-- begin --

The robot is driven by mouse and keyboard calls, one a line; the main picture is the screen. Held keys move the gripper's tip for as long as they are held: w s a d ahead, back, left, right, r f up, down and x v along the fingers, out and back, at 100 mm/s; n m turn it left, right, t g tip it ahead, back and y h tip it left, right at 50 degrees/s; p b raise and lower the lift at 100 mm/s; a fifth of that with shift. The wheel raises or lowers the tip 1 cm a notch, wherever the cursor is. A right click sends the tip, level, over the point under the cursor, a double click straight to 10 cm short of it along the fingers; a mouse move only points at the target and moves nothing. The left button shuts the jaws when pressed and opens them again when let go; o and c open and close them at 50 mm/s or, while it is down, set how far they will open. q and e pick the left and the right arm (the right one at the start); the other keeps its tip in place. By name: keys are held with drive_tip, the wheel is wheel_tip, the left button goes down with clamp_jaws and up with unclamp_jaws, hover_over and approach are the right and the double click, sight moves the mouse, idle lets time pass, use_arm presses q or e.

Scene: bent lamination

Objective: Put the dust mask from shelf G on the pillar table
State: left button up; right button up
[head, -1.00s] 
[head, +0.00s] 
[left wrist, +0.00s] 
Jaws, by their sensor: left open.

-- end --

PROBLEM TO SOLVE: Repeat the data in its entirety, character for character.

COMPLETE RESPONSE:
The robot is driven by mouse and keyboard calls, one a line; the main picture is the screen. Held keys move the gripper's tip for as long as they are held: w s a d ahead, back, left, right, r f up, down and x v along the fingers, out and back, at 100 mm/s; n m turn it left, right, t g tip it ahead, back and y h tip it left, right at 50 degrees/s; p b raise and lower the lift at 100 mm/s; a fifth of that with shift. The wheel raises or lowers the tip 1 cm a notch, wherever the cursor is. A right click sends the tip, level, over the point under the cursor, a double click straight to 10 cm short of it along the fingers; a mouse move only points at the target and moves nothing. The left button shuts the jaws when pressed and opens them again when let go; o and c open and close them at 50 mm/s or, while it is down, set how far they will open. q and e pick the left and the right arm (the right one at the start); the other keeps its tip in place. By name: keys are held with drive_tip, the wheel is wheel_tip, the left button goes down with clamp_jaws and up with unclamp_jaws, hover_over and approach are the right and the double click, sight moves the mouse, idle lets time pass, use_arm presses q or e.

Scene: bent lamination

Objective: Put the dust mask from shelf G on the pillar table
State: left button up; right button up
[head, -1.00s] 
[head, +0.00s] 
[left wrist, +0.00s] 
Jaws, by their sensor: left open.

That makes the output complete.